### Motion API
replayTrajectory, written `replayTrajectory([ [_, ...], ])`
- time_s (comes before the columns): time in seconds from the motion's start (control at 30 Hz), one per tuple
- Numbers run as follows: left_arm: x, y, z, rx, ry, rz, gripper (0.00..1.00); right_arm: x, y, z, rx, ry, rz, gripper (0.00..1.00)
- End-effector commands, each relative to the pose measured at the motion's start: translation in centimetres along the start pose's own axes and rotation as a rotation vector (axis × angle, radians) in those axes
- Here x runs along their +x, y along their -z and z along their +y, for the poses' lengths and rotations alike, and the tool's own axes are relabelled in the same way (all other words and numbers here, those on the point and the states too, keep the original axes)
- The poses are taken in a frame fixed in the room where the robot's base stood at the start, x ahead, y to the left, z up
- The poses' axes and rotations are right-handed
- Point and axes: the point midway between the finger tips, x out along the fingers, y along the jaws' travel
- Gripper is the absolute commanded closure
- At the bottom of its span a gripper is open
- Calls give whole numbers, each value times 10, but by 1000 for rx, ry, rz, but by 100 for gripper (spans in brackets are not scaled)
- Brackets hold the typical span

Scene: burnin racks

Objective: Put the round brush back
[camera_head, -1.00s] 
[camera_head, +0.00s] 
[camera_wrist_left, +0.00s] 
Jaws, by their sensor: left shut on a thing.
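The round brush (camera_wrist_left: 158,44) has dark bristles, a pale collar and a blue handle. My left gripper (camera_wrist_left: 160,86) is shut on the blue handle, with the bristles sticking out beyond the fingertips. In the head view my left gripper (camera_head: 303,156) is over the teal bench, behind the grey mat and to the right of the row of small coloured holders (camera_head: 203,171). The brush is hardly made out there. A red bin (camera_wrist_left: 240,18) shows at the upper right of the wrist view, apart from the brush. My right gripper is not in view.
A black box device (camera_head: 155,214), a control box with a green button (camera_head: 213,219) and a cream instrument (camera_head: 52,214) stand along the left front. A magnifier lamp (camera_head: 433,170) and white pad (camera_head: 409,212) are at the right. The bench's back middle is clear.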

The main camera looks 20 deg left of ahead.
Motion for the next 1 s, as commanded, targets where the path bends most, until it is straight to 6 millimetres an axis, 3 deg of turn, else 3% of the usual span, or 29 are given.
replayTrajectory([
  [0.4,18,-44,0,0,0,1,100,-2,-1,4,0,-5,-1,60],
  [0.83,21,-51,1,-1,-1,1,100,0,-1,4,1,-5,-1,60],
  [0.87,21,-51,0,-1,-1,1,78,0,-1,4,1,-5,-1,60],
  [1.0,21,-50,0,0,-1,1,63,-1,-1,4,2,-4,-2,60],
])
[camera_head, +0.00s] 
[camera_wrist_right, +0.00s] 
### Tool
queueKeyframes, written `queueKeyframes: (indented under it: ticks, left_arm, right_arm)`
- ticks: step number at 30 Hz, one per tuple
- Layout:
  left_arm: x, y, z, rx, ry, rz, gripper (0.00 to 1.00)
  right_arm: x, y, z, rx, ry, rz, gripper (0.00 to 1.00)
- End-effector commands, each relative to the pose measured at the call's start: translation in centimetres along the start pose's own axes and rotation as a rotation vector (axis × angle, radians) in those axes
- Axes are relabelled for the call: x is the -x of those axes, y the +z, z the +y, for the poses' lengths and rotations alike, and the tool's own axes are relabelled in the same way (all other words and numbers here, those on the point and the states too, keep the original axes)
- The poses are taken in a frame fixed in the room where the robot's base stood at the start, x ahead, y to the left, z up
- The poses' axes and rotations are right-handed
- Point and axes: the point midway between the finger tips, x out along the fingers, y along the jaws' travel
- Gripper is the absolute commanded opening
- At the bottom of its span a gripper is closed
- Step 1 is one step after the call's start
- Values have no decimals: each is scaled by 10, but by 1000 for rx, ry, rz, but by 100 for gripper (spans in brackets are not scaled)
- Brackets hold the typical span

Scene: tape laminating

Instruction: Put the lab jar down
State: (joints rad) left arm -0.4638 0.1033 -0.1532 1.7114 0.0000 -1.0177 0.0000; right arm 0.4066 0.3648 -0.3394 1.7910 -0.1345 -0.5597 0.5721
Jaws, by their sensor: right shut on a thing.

#### Directions
Copy, from the material above, each line in which the string "vector" occurs.

#### Answer to this task
- End-effector commands, each relative to the pose measured at the motion's start: translation in centimetres along the start pose's own axes and rotation as a rotation vector (axis × angle, radians) in those axes
- End-effector commands, each relative to the pose measured at the call's start: translation in centimetres along the start pose's own axes and rotation as a rotation vector (axis × angle, radians) in those axes

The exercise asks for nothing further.